#### DATA SHOWN:
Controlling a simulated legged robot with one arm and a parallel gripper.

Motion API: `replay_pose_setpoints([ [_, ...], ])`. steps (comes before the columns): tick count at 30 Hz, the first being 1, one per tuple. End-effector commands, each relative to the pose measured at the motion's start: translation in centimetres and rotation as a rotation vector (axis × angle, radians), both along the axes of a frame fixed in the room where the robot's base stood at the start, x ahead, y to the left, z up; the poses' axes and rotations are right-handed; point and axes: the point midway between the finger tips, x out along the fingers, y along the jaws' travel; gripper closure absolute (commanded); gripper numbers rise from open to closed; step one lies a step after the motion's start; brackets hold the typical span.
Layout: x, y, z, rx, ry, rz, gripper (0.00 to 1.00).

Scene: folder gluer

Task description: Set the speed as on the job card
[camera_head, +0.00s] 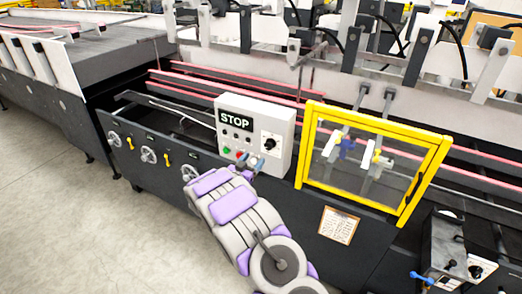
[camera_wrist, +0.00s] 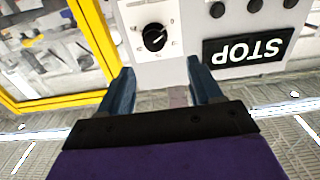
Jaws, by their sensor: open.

#### WORK TO BE COMPLETED:
Reproduce every line precisely as given, omitting all pictures.

#### SOLUTION TO THIS PROBLEM:
Controlling a simulated legged robot with one arm and a parallel gripper.

Motion API: `replay_pose_setpoints([ [_, ...], ])`. steps (comes before the columns): tick count at 30 Hz, the first being 1, one per tuple. End-effector commands, each relative to the pose measured at the motion's start: translation in centimetres and rotation as a rotation vector (axis × angle, radians), both along the axes of a frame fixed in the room where the robot's base stood at the start, x ahead, y to the left, z up; the poses' axes and rotations are right-handed; point and axes: the point midway between the finger tips, x out along the fingers, y along the jaws' travel; gripper closure absolute (commanded); gripper numbers rise from open to closed; step one lies a step after the motion's start; brackets hold the typical span.
Layout: x, y, z, rx, ry, rz, gripper (0.00 to 1.00).

Scene: folder gluer

Task description: Set the speed as on the job card
[camera_head, +0.00s] 
[camera_wrist, +0.00s] 
Jaws, by their sensor: open.

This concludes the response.